The rise of the redback

The Rise of the Redback, A guide to renminbi internationalisation, Qu Hongbon, Sun Junwei and Donna Kwok, HSBC


Sometimes, it is quite fascinating to read banking papers. For the HSBCspecialists based in Hong Kong, there is very little doubt about the future of the Chinese renminbi. Already the world’s biggest exporter and the second largest economy, China is likely to be the biggest by 2030. The bankers’ key point is about the under-representation of the renminbi in the global trade and capital markets. “We may be on the verge of a financial revolution of truly epic proportions”. 

Demand for the renminbi as a trade settlement currency lies in emerging, not developed, economies, which already account for 55% of China’s total trade. Such a move is no guess, it is a strategy set out by the Authorities of China. They have good reasons to believe that the pressure on the US dollar is unbearable for the US itself, who are themselves turning to the Chinese government to help them rebalance trade and currencies flow.
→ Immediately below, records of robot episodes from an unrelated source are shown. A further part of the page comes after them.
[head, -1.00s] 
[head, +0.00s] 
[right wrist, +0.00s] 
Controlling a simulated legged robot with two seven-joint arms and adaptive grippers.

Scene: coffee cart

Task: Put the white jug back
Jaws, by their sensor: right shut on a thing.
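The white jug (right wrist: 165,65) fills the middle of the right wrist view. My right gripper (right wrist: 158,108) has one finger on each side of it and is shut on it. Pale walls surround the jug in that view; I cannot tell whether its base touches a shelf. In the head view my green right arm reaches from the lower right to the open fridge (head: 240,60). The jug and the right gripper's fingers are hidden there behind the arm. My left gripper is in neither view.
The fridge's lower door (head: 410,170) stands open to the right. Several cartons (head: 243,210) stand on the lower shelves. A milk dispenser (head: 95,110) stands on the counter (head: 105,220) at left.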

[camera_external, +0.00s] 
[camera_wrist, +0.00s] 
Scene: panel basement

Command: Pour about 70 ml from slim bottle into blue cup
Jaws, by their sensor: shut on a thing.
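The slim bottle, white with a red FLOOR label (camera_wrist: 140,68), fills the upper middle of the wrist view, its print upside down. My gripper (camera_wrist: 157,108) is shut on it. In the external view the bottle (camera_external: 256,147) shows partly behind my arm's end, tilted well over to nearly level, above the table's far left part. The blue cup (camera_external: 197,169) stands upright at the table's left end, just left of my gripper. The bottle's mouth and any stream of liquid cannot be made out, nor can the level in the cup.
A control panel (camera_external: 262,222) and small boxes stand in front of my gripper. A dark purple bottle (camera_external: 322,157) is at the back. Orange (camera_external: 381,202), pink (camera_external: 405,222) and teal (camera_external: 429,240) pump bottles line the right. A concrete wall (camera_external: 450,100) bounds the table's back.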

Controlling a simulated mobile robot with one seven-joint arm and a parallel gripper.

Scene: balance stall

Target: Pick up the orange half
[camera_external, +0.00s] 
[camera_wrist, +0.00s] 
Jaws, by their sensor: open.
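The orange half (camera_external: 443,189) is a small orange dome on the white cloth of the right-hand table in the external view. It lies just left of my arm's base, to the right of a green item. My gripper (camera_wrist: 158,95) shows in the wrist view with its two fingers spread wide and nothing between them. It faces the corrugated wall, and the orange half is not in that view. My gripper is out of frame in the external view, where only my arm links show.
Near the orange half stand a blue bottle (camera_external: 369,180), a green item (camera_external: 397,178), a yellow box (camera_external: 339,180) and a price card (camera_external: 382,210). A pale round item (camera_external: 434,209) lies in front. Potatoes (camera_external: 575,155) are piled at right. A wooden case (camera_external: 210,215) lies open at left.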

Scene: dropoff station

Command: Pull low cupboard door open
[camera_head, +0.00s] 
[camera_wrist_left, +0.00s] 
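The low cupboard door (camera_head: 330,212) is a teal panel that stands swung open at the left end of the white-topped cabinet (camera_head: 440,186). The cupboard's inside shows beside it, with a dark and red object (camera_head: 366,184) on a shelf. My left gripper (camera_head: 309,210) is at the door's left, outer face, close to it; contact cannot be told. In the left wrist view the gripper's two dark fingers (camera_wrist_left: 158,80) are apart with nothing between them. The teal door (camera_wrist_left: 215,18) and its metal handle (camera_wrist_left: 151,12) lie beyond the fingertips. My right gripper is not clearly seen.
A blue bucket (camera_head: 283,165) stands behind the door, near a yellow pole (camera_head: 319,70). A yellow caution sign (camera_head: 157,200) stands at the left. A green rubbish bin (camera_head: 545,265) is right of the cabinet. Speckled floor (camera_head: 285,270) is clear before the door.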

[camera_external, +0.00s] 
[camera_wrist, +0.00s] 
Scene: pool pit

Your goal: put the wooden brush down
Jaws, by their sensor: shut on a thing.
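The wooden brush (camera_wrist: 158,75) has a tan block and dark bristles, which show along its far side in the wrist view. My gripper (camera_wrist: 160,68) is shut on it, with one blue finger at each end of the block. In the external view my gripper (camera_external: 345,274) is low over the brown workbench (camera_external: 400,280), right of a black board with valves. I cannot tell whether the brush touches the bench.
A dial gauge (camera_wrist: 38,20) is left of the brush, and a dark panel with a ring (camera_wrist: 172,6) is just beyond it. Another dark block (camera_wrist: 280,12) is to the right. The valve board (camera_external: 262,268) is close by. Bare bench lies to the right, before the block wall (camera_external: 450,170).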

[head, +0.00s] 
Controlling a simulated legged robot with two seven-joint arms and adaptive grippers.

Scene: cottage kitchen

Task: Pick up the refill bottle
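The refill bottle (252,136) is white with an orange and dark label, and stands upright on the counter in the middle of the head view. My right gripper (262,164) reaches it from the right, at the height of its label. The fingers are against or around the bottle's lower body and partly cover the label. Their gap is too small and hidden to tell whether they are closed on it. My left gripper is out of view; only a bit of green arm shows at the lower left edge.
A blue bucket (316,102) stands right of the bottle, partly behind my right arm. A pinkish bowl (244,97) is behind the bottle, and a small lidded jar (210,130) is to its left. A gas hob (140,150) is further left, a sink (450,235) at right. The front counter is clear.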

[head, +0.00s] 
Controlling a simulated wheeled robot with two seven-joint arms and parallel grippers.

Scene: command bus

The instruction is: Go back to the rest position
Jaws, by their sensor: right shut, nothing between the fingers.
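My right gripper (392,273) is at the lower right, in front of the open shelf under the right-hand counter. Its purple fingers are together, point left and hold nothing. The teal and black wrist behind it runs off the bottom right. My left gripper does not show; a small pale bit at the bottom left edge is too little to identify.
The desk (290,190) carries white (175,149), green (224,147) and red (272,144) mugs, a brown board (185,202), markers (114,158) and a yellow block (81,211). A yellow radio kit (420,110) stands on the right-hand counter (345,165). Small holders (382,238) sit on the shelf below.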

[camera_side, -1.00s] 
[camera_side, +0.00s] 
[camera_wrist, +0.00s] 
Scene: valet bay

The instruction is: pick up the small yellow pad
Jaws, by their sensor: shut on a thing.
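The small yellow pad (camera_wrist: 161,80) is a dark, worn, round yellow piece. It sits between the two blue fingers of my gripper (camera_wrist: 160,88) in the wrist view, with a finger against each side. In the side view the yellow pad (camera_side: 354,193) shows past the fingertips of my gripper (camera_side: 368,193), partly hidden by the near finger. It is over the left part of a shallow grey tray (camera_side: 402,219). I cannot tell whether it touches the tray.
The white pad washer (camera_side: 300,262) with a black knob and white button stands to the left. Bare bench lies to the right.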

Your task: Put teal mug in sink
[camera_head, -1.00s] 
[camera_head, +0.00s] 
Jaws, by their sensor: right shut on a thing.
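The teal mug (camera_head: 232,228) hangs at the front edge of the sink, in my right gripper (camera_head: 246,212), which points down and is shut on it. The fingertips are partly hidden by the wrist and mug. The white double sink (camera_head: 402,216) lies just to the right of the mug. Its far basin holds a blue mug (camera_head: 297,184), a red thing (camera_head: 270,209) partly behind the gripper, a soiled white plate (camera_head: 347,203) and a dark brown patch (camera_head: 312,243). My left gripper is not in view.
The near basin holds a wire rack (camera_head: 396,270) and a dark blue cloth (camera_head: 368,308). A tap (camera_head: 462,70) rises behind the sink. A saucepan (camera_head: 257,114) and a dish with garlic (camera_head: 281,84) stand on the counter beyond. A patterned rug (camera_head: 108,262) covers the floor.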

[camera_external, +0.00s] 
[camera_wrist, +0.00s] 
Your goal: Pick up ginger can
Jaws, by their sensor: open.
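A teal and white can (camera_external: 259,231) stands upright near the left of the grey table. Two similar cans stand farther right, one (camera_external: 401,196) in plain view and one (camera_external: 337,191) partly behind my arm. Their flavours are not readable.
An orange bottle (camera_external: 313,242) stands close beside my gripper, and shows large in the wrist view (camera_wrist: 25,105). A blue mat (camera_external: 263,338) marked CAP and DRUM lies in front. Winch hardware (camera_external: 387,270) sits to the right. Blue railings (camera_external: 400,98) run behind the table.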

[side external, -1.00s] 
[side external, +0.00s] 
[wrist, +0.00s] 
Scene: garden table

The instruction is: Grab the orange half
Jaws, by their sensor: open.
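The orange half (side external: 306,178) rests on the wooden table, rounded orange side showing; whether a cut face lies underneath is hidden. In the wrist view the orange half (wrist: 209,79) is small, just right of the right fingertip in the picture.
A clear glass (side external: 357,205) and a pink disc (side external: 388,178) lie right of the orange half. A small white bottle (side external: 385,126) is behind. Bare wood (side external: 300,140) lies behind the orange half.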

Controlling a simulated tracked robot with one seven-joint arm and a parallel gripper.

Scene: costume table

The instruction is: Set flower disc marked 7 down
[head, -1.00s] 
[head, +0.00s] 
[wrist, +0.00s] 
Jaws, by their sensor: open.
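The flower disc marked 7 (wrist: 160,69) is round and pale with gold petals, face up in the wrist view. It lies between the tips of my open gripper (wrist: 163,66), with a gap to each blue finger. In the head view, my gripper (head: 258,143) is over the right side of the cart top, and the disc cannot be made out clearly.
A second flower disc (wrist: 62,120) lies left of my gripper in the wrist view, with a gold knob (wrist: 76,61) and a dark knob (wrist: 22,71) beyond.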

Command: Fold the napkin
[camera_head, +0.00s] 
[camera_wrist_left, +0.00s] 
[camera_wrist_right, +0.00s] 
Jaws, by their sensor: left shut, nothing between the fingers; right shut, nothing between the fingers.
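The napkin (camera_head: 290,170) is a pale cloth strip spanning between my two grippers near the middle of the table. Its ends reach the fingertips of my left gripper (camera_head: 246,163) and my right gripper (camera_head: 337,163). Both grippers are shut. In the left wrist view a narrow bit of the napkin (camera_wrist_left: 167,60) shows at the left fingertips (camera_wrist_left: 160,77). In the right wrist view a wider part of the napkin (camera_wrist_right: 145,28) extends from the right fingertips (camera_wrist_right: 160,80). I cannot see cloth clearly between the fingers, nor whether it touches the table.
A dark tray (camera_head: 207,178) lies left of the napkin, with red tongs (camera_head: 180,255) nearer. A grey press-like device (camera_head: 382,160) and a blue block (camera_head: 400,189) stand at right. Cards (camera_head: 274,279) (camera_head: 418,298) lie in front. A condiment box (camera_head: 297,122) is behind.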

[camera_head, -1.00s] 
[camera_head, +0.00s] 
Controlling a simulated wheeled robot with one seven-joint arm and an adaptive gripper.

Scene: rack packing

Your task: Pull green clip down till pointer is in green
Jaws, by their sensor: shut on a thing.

The way China looks at it now comes with a different answer: China will not play with the exchange rate which would stimulate their own inflation, a bad idea as they try to stimulate the internal demand and consumption. They would rather change the global policy of reserves currencies. The dollar cannot be at the time the reserve and withdraw the US market turmoil. With this review of two years of their own publications, HSBC comes to a clear reading of the inevitable course of the Chinese currency. And looking at the size and growth of the Chinese economy, what can an honest banker –don’t smile here– based in Hong Kong say about that? He sees a revolution in the making. For once, people should listen to him.